Robust machine vision based displacement analysis for tunnel boring machines

Abstract

Underground construction projects require accurate techniques for machine guidance control. This paper presents an advanced design of a fully integrated active laser target (ALT), which is employed as an optical displacement and orientation sensor. The instrument is mounted on a tunnel boring machine (TBM) and delivers the TBM's pitch and yaw angles to a remote host system. The optical arrangement of the device includes a semitransparent glass target and an opaque aluminum target, whereby measures are taken to increase the sensitivity of red light. A red reference laser beam is projected onto both parallel targets; the positions of the laser spots are observed by two Power over Ethernet (PoE) enabled Gigabit Ethernet (GigE) cameras.

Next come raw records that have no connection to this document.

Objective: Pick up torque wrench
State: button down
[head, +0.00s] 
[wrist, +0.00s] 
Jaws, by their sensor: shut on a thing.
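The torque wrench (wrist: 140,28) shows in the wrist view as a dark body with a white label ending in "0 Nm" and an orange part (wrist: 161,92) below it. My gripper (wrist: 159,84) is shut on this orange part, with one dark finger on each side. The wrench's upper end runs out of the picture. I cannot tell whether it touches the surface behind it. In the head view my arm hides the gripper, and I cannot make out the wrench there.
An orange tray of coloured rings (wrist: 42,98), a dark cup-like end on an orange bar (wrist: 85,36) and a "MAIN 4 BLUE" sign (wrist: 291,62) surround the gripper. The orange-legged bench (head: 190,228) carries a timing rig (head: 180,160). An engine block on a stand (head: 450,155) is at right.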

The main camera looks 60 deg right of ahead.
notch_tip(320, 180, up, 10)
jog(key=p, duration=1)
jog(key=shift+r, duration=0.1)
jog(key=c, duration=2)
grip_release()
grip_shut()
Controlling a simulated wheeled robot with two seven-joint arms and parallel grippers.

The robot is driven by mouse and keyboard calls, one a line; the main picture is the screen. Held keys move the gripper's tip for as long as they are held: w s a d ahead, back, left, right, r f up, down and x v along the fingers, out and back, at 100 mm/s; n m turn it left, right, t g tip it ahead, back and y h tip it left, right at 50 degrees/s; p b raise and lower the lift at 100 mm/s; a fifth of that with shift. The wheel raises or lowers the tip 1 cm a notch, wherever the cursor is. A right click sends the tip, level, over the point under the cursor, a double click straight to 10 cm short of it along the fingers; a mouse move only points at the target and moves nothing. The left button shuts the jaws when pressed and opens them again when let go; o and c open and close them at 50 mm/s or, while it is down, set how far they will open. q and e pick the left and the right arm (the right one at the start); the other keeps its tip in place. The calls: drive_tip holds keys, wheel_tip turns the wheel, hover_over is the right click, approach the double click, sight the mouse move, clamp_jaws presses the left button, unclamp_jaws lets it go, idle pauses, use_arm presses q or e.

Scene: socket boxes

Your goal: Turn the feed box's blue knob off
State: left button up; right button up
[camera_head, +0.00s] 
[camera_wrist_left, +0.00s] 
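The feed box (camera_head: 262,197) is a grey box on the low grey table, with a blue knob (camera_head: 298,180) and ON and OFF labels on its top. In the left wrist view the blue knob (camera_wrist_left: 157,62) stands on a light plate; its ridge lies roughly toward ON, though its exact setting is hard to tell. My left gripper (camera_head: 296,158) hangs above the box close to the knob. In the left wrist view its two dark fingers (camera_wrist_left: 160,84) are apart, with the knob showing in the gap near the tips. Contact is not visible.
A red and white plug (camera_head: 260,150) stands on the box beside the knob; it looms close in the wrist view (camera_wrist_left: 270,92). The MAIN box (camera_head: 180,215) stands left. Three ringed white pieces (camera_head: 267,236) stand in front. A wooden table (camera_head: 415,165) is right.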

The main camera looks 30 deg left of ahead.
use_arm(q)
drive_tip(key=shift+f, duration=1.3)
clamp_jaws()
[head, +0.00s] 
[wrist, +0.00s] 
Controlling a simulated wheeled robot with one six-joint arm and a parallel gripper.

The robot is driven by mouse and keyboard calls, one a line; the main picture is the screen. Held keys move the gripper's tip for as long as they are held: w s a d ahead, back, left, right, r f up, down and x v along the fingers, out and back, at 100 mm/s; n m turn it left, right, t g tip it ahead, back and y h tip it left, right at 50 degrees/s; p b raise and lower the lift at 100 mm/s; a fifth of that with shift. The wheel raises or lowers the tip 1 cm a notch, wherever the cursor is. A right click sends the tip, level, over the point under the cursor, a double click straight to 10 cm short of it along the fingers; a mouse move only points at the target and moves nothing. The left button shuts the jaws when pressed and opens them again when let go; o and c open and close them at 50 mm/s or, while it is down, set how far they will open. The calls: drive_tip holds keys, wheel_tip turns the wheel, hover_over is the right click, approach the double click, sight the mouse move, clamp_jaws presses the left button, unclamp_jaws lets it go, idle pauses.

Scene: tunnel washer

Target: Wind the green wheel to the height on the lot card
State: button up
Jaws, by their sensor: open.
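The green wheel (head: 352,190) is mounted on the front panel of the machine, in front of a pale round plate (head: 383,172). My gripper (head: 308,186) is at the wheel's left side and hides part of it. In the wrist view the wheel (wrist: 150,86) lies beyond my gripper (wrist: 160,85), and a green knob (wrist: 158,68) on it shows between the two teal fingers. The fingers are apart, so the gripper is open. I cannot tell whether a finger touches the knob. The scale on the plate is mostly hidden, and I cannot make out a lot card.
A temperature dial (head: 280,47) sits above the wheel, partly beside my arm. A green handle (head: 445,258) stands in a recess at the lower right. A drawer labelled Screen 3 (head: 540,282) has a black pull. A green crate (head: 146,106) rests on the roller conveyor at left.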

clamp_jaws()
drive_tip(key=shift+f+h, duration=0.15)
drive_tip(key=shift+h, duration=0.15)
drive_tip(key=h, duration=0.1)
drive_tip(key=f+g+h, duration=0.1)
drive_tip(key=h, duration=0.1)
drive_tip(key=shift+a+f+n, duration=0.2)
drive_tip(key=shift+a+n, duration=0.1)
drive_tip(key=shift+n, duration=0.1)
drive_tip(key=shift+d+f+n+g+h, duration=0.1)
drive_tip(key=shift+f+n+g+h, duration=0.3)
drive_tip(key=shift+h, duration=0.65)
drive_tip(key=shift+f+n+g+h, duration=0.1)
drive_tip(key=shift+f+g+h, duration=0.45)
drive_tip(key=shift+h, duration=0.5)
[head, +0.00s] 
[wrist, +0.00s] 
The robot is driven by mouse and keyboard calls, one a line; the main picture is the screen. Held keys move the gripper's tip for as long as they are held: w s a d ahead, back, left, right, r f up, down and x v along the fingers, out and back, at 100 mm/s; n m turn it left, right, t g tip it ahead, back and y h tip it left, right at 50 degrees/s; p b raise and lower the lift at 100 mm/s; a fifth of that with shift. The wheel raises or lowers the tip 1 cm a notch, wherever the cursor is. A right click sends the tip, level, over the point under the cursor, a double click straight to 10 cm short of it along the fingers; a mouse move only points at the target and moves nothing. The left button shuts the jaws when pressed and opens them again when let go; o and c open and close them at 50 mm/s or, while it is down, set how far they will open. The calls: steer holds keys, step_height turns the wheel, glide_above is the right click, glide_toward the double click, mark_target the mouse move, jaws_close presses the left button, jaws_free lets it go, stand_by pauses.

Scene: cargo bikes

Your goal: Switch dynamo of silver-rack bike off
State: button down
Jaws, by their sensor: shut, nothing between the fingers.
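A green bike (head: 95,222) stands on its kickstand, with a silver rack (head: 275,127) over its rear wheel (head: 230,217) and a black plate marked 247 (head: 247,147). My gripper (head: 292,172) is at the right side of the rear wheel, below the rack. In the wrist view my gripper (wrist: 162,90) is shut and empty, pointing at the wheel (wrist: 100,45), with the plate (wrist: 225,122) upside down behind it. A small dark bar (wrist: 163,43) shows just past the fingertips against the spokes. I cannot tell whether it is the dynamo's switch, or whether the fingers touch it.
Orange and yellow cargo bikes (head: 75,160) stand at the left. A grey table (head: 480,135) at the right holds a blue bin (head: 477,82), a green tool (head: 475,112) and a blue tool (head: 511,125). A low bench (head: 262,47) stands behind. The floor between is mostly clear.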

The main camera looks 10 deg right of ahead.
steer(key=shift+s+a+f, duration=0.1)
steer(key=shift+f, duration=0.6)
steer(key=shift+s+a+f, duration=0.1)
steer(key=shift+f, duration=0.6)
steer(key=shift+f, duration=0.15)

A robust plane-to-plane mapping using projective transformation is presented together with a cross validation procedure, which evaluates the quality of the calibration. An a-priori estimation of measurement uncertainty can be given. The system level calibration process yields two sets of transformation coefficients, such that the distortion associated with the optical components and the inexactness of the mechanical construction are effectively canceled out. Multiple images are acquired for a single measurement and analyzed statistically to deliver a statement of measurement uncertainty in order to compensate for mechanical vibrations during the machine's operation.